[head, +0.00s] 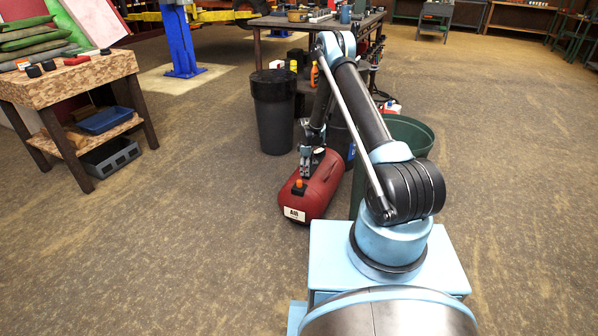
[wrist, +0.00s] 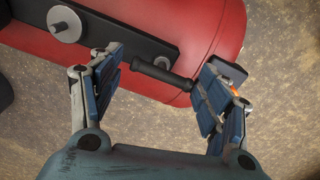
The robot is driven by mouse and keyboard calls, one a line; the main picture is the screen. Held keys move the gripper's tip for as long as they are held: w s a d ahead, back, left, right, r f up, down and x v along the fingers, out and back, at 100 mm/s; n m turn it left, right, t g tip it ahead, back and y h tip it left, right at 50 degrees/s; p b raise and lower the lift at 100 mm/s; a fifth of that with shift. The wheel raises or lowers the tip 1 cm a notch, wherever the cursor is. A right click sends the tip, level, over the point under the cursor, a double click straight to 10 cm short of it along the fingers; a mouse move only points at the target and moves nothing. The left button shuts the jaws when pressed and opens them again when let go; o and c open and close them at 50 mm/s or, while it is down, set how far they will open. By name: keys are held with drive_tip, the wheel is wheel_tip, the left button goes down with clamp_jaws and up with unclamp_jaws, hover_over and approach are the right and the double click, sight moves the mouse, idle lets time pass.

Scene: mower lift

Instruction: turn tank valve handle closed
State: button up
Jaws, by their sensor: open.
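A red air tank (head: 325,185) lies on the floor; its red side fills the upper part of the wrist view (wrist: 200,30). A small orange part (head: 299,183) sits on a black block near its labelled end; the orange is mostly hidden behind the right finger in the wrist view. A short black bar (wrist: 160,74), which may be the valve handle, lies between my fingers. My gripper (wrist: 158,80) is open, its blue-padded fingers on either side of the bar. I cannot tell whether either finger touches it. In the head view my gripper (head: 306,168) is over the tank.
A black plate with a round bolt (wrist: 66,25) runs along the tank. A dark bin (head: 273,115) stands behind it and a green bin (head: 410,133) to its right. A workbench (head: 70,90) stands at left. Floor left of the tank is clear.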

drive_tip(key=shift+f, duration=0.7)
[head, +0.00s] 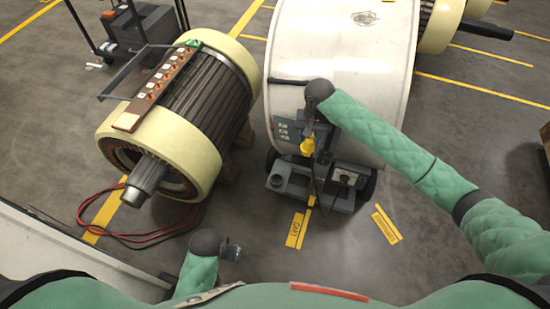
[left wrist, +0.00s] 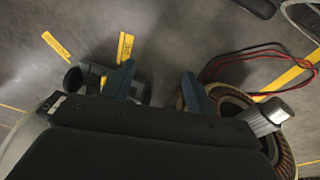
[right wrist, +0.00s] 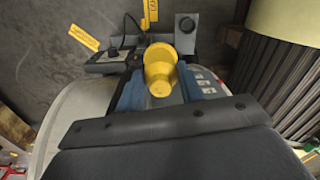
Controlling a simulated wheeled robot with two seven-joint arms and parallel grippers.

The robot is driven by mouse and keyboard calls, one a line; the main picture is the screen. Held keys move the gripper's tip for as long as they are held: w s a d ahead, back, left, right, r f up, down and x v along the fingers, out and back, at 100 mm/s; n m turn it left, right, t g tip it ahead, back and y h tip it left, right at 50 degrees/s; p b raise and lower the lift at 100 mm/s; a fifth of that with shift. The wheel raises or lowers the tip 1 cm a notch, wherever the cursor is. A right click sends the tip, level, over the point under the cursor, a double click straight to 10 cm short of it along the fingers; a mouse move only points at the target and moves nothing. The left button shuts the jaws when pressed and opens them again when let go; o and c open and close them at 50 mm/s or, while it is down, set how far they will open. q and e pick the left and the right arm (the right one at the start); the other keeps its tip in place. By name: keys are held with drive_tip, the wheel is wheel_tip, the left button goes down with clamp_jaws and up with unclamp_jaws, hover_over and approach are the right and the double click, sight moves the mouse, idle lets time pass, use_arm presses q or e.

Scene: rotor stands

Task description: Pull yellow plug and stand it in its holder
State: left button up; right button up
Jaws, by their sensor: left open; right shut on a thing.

> _What is needed_
Return each line with "State".

> _Solution to this exercise_
State: button up
State: left button up; right button up

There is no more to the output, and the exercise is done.